Al-Raghib (tt, 265), membagi syukur kepada tiga macam; 1. Syukr al-Qalb (Syukur hati) 2. Syukr al-Lisân (Syukur lidah) 3. Syukr sâiri al-Jawârih (Syukur semua anggota badan). Syukur hati, yaitu syukur dengan cara mengingat-ingat ni’mat. Syukur Lidah, yaitu memuji kepada yang memberi ni’mat. Syukur anggota badan, yaitu membalas ni’mat sesuai dengan kepatutan (kepantasannya).

Bersyukur kepada pemberi ni’mat dan pemberi kebaikan hendaknya dilahirkan dalam bentuk perbuatan, baik perbuatan hati, lisan juga anggota badan. Hal ini diisyaratkan oleh firman Allâh, “Para jin itu membuat untuk Sulaiman apa yang dikehendakinya dari gedung-gedung yang tinggi dan patung-patung dan piring-piring yang (besarnya) seperti kolam dan periuk yang tetap (berada diatas tungku). Bekerjalah hai keluarga Daud untuk bersyukur (kepada Allâh).
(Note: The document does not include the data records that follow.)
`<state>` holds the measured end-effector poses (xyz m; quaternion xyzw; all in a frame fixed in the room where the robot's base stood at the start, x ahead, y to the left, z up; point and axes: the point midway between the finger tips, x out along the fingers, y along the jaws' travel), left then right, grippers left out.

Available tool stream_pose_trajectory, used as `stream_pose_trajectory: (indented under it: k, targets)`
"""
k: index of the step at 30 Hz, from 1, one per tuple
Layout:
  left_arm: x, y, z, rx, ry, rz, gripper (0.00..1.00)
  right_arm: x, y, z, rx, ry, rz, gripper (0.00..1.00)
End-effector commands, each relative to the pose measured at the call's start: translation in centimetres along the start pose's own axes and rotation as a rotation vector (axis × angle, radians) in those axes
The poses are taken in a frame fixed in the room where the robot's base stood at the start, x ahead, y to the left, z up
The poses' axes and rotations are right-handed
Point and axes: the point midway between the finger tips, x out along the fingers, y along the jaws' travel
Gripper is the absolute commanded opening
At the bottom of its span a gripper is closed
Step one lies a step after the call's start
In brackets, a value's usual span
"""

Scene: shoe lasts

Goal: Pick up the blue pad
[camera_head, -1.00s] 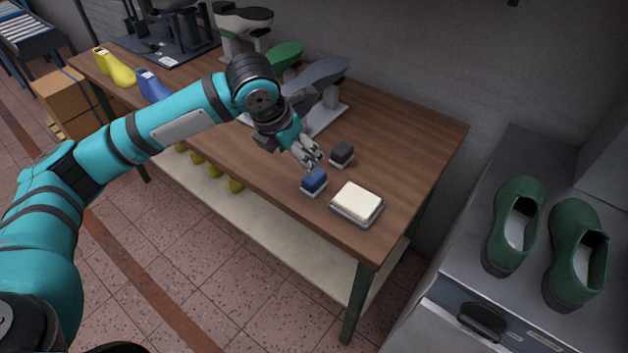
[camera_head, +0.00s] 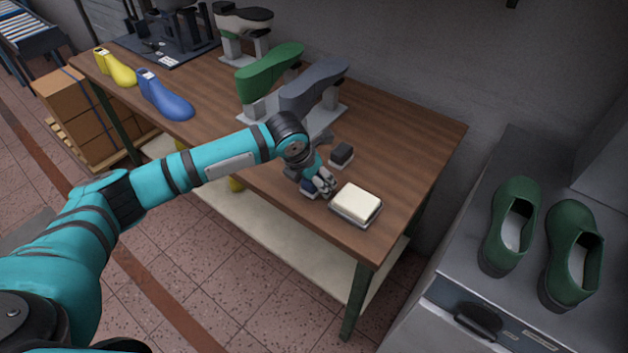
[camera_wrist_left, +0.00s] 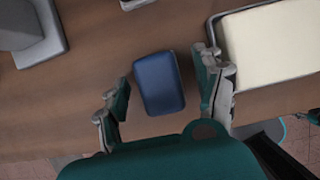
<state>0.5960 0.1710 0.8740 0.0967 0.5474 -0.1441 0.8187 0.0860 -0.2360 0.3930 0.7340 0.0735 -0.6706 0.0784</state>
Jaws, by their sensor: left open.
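The blue pad (camera_wrist_left: 158,84) shows between the two fingers of my open left gripper (camera_wrist_left: 166,92) in the left wrist view, with a gap visible on each side.
A cream pad in a metal tray (camera_head: 345,217) lies close to the right of my left gripper. A dark grey pad (camera_head: 342,153) sits behind it. Shoe lasts on stands (camera_head: 270,72) fill the table's back. Green shoes (camera_head: 512,228) stand on a grey cabinet at right.

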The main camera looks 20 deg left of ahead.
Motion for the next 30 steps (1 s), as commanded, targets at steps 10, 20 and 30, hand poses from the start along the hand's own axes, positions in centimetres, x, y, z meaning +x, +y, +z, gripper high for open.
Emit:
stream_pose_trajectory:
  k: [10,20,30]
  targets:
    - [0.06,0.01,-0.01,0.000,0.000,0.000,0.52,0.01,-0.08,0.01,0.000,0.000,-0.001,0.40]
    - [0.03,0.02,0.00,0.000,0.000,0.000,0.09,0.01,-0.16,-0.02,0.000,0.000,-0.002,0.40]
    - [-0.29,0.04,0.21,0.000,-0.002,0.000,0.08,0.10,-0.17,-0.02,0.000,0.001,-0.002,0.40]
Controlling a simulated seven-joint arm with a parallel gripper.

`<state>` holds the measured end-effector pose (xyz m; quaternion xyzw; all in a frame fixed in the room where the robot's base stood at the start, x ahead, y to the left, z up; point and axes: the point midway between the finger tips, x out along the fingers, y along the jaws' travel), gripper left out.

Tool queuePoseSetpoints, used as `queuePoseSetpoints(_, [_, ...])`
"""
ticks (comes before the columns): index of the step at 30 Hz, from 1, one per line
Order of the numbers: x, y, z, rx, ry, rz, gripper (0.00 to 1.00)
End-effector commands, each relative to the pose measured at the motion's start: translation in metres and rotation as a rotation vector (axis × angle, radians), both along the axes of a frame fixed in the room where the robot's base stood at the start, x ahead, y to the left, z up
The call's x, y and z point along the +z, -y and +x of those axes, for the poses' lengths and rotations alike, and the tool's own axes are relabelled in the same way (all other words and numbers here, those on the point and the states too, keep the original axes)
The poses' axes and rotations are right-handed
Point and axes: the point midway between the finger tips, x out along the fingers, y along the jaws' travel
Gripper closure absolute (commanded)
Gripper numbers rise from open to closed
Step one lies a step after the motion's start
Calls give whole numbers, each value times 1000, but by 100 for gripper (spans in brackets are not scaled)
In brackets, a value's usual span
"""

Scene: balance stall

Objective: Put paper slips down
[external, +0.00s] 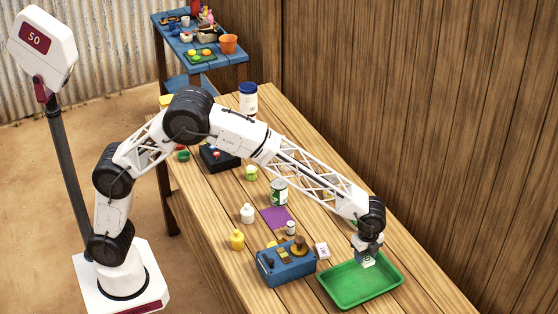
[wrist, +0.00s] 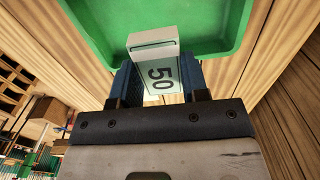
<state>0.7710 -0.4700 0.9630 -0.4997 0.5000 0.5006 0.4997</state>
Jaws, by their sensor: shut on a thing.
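My gripper (external: 364,248) is shut on a pale block of paper slips (wrist: 158,77) marked "50", which stands out between the blue jaws in the wrist view. The slips also show in the external view (external: 368,261), low at the green tray (external: 345,301). In the wrist view the tray (wrist: 95,28) lies beyond the slips. I cannot tell whether the slips touch the tray floor. A white card or packet with a red mark (external: 321,250) lies on the table to the left of the tray.
A blue box with a brass knob (external: 285,270) sits left of the tray. A purple sheet (external: 276,216), a green-and-white can (external: 279,191) and small bottles stand farther back. A wooden wall (external: 450,110) runs along the table's right side.

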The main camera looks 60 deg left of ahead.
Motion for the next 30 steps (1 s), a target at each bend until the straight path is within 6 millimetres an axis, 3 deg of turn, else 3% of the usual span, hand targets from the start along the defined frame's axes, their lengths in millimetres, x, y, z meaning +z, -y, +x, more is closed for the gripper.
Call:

Dan sedikit sekali dari hamba-hambaKu yang berterima kasih.” (QS. Saba [34]:13)

Al-Raghib (tt, 265) menjelaskan, disebut dengan kata I’malű bukan dengan Usykurű memberi arti, bersyukur itu hendaknya dilahirkan berupa pekerjaan, yang meliputi al-Qalb (hati), al-Lisân (ucapan) dan al-Jawârih (Anggota badan -perbuatan-).

1. Syukur qalbi. Dilakukan dengan mengingat-ingat ni’mat atau meng-gambarkan ni’mat yang telah diberikan Allâh dengan perasaan hati. Misalnya dulu tidak punya apa-apa sekarang punya kekayaan, dulu tidak bekerja sekarang dapat pekerjaan, dulu sakit-sakitan sekarang ada dalam kesehatan, kita cukup sandang dan pangan sementara orang lain hidup dalam kesulitan. Dengan demikian akan muncul perasaan hati untuk lebih bersyukur kepada pemberi ni’mat. Al-Maraghi (I:29) menyebutkan, syukur dengan hati itu dengan melahirkan ketulusan, kemurnian hati dan rasa cinta kita pada Allâh (al-Nashu wa al-Mahabbah).

2. Syukur Lidah. Yaitu bentuk syukur yang diucapkan dengan lisan, baik kepada Allâh, juga kepada sesama manusia. Syukur lisan kepada Allâh antara lain kita mengucapkan kalimat al-Hamdulillah. Ibnu Abbas menyebutkan al-Hamdulillah adalah kalimat syukur, jika hamba menyebut al-Hamdulillah, Allâh Swt berfirman, Syakaranî ‘Abdî. Pada kesempatan lain Ia mengatakan al-Hamdu adalah al-Syukru dan al-Iqrâru bini’amihi wa hidâyatihi. Dan Jalaludin al-Suyuthi (I:30) mengutif riwayat Ibnu Jarir dan al-Hâkim, menyebutkan hadits Nabi Saw, “Rasulullah Saw bersabda, apabila kalian mengucapkan “al-Hamdulillahi Rabbil ‘Alamin” dengan demikian engkau telah bersyukur kepada Allâh dan Dia akan menambah ni’mat-Nya” Dan syukur lisan kepada sesama manusia dilakukan dengan mengucapkan kata-kata pujian, kata yang baik (al-Madhu-Al-Tsana`u) terhadap orang yang berbuat ihsan (baik), sebagai ungkapan rasa syukur (Al-Maraghi, I:29)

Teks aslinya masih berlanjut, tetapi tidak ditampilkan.